Best Wall  Quilt Award. 
 Spirit by Georgia Spalding Pierce of Seattle, Washington, 100" x 89"
Viewer's Choice Quilt Award - First Place Bed, Quilts - Innovative.

Some of the other quilts that I enjoyed can be seen here. I couldn't show all the photos I took as we'd be here for several pages!!
American White Pelicans by Velda Newman of Nevada City, CA, 
46" x 36". Wall Quilts - Innovative/Art.  I enjoy pelicans and the artist 
did a wonderful job painting this grouping. 
Autumn Fairy by Diane Hansen of Chandler, AZ, .31"x 31". 
Honorable Mention - Wall Quilts - Innovative/Art.  I attended
Patt Blair's workshop with Diane when she started this wholecloth
painted quilt.
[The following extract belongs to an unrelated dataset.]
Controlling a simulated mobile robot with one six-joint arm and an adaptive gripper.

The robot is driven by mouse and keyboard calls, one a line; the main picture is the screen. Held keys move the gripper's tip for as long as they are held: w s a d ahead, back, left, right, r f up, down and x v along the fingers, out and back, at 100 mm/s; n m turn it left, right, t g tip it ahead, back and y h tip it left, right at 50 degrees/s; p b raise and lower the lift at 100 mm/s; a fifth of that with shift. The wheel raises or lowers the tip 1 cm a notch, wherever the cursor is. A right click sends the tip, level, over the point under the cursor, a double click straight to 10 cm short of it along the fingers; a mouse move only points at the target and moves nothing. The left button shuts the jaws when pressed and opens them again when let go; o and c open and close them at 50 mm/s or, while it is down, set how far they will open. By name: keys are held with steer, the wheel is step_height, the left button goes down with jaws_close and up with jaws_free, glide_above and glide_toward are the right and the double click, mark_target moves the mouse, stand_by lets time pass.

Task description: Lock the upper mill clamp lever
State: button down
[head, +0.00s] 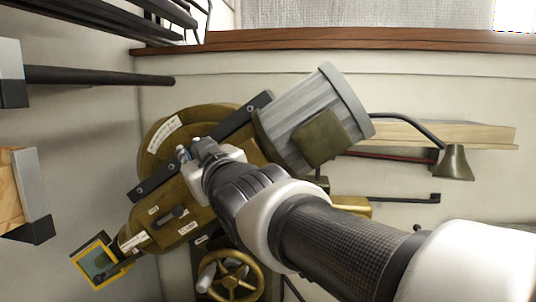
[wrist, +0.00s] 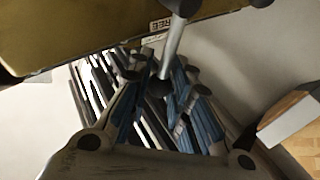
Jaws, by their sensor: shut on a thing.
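The upper mill clamp lever (wrist: 173,48) is a short silver rod in the wrist view. It runs down from a dark hub at the top edge to a black knob. My gripper (wrist: 160,80) has its blue-padded fingers closed in around the knob end of the lever. In the head view my gripper (head: 190,152) is at the olive mill head (head: 180,208), on its upper side. My wrist and fingers largely hide the lever there, so its exact angle cannot be told from that view.
A grey ribbed motor (head: 315,115) stands right of my gripper. A brass handwheel (head: 233,276) is below, and a yellow-framed guard (head: 97,264) is at lower left. Dark bars (head: 100,76) reach in from the left.

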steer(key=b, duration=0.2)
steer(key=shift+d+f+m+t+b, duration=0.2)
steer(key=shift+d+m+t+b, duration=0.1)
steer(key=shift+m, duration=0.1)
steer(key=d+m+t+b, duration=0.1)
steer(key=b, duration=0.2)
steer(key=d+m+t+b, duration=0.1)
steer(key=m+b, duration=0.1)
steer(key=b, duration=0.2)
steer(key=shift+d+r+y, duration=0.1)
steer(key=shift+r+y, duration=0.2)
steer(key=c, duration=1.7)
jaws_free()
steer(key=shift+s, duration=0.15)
It's taken from a calendar by Linda Ravenscoft (with her 
permission). Diane did a wonderful job of painting and quilting. 
She deserves the Honorable Mention award!!
Autocar by Lynne Pillus of Oroville, CA 48" x 43".  Wall Quilts - Innovative/Art.

 This is a fun quilt. I love her expression of this vintage car. My dad is an 
auto mechanic and was always working on a car. This quilt brings
 back fond memories of helping my dad work on cars by handing him tool.s

Unravelings #2 by Judy Tescher of Pendleton, Indiana, 59" x 53".  

Third Place - Wall Quilts - Modern. I'm being drawn more and more to
the modern quilt movement. I like their simplicity, colors, and negative space.
More Than a Memory by Kathy McNeil of Tulalip, Washington, 62" x 52". 
Second Place - Wall Quilts - Innovative/Art. Her quilts are so lifelike. I 

enjoyed and learned so much in a workshop with her a couple years ago. 

Cherry Blossom #7 by Noriko Endo of Tokyo, Japan. 58" x 38". 

Wall Quilts - Innovative/Art. I first saw Noriko's work a few years ago
 at the International Quilt Show in Long Beach, CA. I love her 
landscapes -  they are so delicate and ethereal.